Brickwork Paddington home transformed into agricultural office by Edward Williams Architects
By Courtney • Aug 7, 2019
In the central London neighbourhood of Paddington, in the UK, an old brickwork townhouse was recently refurbished and revitalized as a beautiful office for an investments business in the sustainable agriculture industry by creative design teams at Edward Williams Architects.
Aptly named the Office in Paddington, the building sits in the quiet mews, a traditional looking building in a row of similar structures. While parts of the original building were restored, other parts where years of weathering had taken their toll were rebuild entirely. This is particularly true on the inside as designers wanted to keep parts of the old home authentic while still updating certain aspects to account for the needs of a modern office.
Although the company is growing, it is still quite small in the grand scheme of things, making the house the perfect size for a boutique office of this kind. Because the company’s focus is on sustainability, it only makes sense that the revamped building and the office inside also function along ideas of sustainable systems that have a low impact on the environment. Besides being best for the needs of the office itself, this also displays a real world commitment to the values of their business.
From the outset of the project, a zero carbon sustainable strategy was established for the building, which encompasses 210 square metres. This was achieved by replacing the original gas systems leftover from the house with 100% renewable electricity purchased from an ethical and sustainable local source.
Within their attempts to keep the building as authentic as possible to its original structure while also modernizing the inside, designers chose to work primarily with natural and locally sourced materials. This was where the decision to put so much effort into restoring the original brickwork facade came from; the goal was to make sure the office still looked like part of the street level fabric, fitting in as seamlessly and impressively as possible.
Inside, the office rooms maintain a lot of the original style as well, continuing the brickwork theme and working in some natural oak in the linings, as well as grey painted steel throughout the furnishing and details. The office is fully equipped in terms of technology with more open concept layouts than is typical of these townhomes on the inside, but the lead roofing and height of the windows make sure the building fits right in at the front, from street level.
Inside the building, where beautiful oak wood is prevalent on the floors, walls, and ceiling, there are certain parts of storage, partition, and spacial division that were simpler to build the bases of off-site, bring into the space, and construct there, rather than working from scratch in the small space and risking damaging original aspects of the building that the designers were actually aiming to preserve.
These partitions are minimal, as a sense of collaboration and community is essential to the goals and values of the office, but they do help to provide a sense of delineation and privacy for the few meeting areas that require such a thing or benefit from a little less noise. Elsewhere, the office is a space that feels intimate, friendly, and even a little bit domestic.
In terms of its functional layout, the building features all of its public spaces, or spaces where clients would usually be met, on the ground floor. This leaves the upper floors for private offices, which are all linked by an open stairway. At the back of the ground floor, where clients might be spoken with on a sunny day or where staff might take their breaks, a pair of collapsing doors can fold back, revealing a patio space that makes the cobbles feel like they lead right up to the picnic table style common spaces.
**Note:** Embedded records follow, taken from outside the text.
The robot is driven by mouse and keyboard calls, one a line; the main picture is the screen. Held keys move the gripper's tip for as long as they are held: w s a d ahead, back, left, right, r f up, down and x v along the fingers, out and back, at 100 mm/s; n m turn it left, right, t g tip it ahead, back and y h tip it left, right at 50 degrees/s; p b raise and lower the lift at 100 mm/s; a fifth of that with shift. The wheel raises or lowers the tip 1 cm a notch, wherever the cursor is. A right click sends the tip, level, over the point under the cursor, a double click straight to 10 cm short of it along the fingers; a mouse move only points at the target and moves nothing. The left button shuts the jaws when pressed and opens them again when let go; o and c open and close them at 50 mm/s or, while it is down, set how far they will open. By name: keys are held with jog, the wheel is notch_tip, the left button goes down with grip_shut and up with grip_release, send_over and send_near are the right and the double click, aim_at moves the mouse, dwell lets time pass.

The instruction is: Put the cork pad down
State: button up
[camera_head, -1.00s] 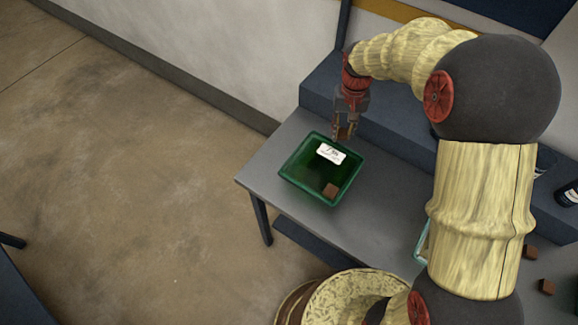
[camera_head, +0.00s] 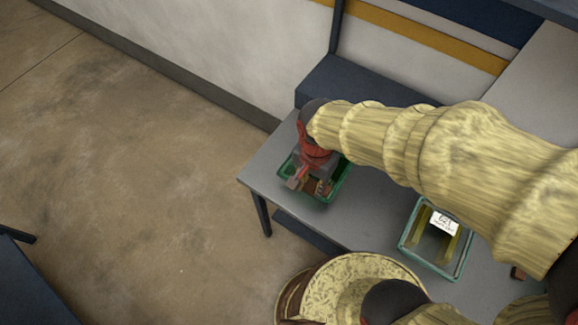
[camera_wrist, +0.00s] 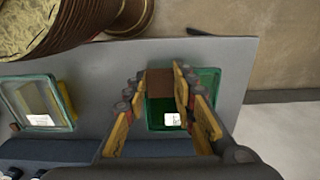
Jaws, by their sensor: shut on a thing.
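The cork pad (camera_wrist: 160,82) is a small brown block between my fingers in the wrist view. My gripper (camera_wrist: 158,78) is shut on it and holds it over the green tray (camera_wrist: 211,82). In the head view my gripper (camera_head: 312,187) is above the front part of the same green tray (camera_head: 343,186). Most of the tray's inside is hidden there by my gripper. The tray has a white label (camera_wrist: 172,119), seen in the wrist view. I cannot tell whether the pad touches the tray floor.
A second, clear green-rimmed tray (camera_head: 408,243) with a white label stands to the right on the grey table (camera_head: 375,215). A dark blue raised ledge (camera_head: 350,85) runs along the back. Bare table lies between the two trays.

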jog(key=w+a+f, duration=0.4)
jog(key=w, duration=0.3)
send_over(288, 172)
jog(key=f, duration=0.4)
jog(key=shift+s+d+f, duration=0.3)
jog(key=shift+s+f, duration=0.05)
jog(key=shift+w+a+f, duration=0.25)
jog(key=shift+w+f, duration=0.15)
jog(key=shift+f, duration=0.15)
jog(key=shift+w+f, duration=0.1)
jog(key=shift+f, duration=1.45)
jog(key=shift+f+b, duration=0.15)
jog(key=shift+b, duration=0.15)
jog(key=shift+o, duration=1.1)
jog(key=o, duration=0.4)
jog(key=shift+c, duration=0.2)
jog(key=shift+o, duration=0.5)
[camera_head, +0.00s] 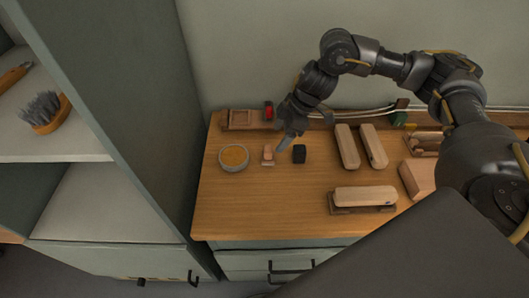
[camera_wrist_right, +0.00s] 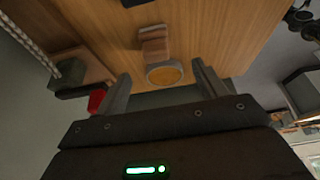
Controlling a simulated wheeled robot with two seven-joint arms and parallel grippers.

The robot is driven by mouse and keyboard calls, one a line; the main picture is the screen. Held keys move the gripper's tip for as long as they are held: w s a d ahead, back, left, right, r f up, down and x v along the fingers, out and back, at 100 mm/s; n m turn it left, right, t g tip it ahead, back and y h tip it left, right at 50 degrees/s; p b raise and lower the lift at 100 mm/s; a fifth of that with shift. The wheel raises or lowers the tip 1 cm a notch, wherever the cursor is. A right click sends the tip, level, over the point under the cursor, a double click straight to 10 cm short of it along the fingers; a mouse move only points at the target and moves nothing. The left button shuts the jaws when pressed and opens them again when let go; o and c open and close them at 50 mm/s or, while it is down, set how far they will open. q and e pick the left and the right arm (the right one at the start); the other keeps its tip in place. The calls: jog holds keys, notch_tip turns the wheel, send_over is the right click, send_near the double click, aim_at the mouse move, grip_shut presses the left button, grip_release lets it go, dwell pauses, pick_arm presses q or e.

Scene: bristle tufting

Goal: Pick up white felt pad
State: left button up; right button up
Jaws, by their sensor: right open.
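I cannot pick out a white felt pad with certainty. A small pinkish-wood block (camera_head: 268,152) with a paler lower part stands on the wooden bench top (camera_head: 300,215); it also shows in the right wrist view (camera_wrist_right: 154,42). My right gripper (camera_head: 285,142) is above the bench, between that block and a black block (camera_head: 299,153). In the wrist view its two fingers (camera_wrist_right: 161,68) are apart with nothing between them that I can see held. A round dish of yellow-orange material (camera_head: 234,157) appears beyond the fingertips (camera_wrist_right: 164,74). My left gripper is not in view.
Two pale wooden brush blocks (camera_head: 347,146) (camera_head: 374,146) lie right of the gripper. Another block (camera_head: 365,195) rests on a dark stand in front. A wooden tray (camera_head: 241,118) and a red item (camera_head: 268,110) are at the back. A shelf cabinet (camera_head: 140,120) rises at left.

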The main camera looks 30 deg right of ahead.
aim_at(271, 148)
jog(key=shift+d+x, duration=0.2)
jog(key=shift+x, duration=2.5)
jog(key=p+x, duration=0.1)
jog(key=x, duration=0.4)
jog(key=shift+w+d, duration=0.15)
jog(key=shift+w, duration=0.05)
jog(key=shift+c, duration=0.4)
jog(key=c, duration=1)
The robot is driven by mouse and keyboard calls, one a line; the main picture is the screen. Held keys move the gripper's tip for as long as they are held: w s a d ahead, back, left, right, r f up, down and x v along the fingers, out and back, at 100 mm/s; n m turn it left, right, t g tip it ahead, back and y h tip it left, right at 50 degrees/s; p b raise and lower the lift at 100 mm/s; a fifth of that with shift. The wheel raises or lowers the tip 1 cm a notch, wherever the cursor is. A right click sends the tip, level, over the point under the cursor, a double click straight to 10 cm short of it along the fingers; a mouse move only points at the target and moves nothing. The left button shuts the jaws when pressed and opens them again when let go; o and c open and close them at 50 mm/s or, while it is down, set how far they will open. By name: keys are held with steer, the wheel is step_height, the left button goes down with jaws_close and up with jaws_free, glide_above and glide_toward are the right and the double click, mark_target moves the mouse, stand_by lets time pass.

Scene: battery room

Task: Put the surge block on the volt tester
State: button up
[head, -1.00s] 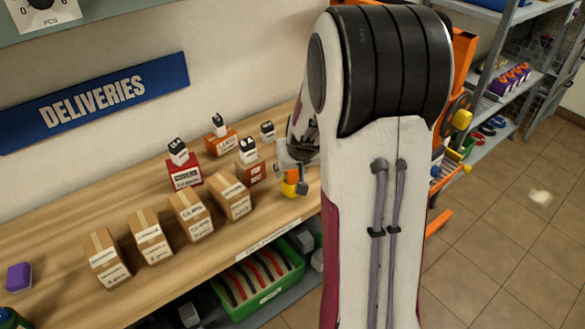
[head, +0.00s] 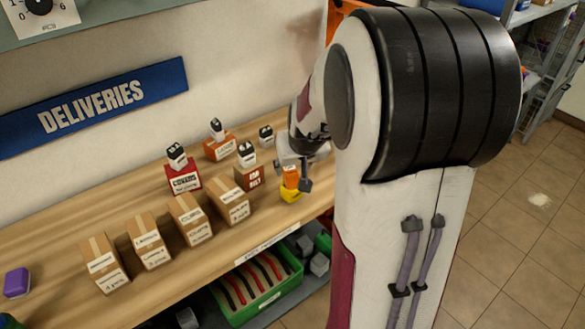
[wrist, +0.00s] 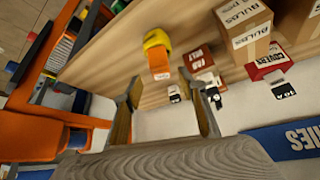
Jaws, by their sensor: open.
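No readable label names the surge block or the volt tester, so I cannot be sure which things they are. A small orange block (head: 290,177) stands on a yellow base (head: 289,196) near the table's right front edge. The orange block (wrist: 160,66) and yellow base (wrist: 157,39) also show in the wrist view, above the gap between my fingers. My gripper (head: 298,165) is open, close beside the orange block, one grey finger at its right. In the wrist view my gripper (wrist: 163,98) has its fingers wide apart with nothing between their tips.
Black-and-white blocks stand on a red box (head: 184,181), an orange box (head: 219,148) and a brown box (head: 248,178); another small block (head: 266,136) stands behind. Several cartons (head: 149,243) line the front. A purple block (head: 17,283) is at far left. Bare wood (head: 60,245) lies between.

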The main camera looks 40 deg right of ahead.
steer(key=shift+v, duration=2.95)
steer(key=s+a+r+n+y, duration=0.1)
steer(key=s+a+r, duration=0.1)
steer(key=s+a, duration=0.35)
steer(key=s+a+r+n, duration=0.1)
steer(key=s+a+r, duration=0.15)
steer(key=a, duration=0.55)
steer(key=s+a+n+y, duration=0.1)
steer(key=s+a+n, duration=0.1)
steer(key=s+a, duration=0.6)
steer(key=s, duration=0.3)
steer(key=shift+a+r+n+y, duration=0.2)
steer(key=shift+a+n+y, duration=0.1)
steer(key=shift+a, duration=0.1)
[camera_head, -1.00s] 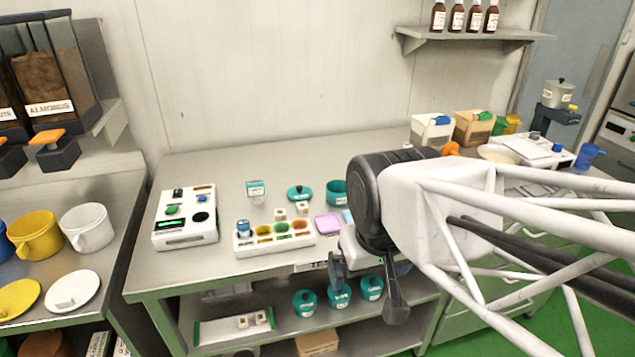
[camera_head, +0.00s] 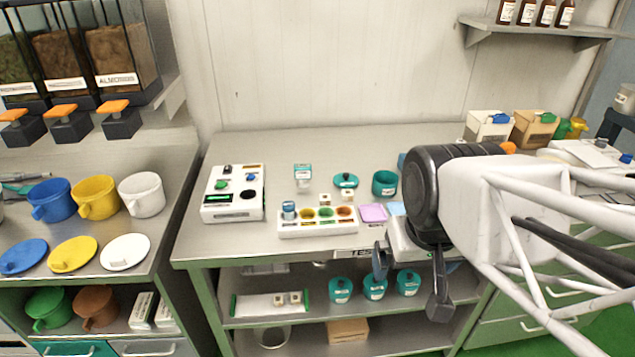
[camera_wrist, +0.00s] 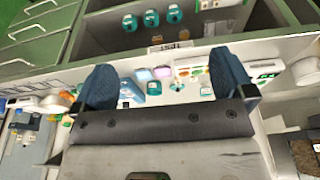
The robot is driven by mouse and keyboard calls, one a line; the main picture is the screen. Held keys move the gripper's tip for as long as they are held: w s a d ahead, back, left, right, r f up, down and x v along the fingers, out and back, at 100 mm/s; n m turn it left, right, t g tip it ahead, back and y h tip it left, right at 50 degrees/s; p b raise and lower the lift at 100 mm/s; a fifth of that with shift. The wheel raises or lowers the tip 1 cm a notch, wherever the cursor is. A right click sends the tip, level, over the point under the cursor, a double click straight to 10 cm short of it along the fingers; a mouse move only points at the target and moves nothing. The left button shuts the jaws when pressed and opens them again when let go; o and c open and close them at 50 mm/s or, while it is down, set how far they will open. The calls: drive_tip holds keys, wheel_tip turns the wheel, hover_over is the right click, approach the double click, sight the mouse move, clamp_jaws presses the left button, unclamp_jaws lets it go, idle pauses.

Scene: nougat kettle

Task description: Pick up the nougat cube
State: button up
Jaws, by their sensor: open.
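Two small pale cubes with brownish faces, nougat by their look, stand on the steel worktable behind the white tray of coloured wells: a left cube (camera_head: 325,198) and a right cube (camera_head: 346,198). Two similar cubes (camera_head: 287,298) lie on a white board on the shelf below. I cannot tell which one the task means. My gripper (camera_head: 410,280) hangs in front of the table's front edge, right of and nearer than the cubes. Its dark fingers are spread with nothing between them, as the wrist view (camera_wrist: 165,78) also shows. The cubes are too small to make out there.
The white well tray (camera_head: 290,231) stands in front of the tabletop cubes. A teal lid (camera_head: 346,181), a teal pot (camera_head: 384,183) and a purple pad (camera_head: 373,212) are close by. A white device (camera_head: 233,193) is at left. Teal jars (camera_head: 374,287) stand on the lower shelf.

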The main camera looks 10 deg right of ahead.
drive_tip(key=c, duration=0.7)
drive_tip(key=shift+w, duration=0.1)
These doors do more than just give access to the outside world from the floor of the office. It also lets natural sunlight and fresh air flood the common spaces, reducing the need for powered light and temperature regulating systems in certain seasons. A view of the neighbourhood and the mews beyond the home’s little plot provide atmospheric context to the refurbished interiors that create a stronger relationship between the modernized indoors and the more traditional exterior.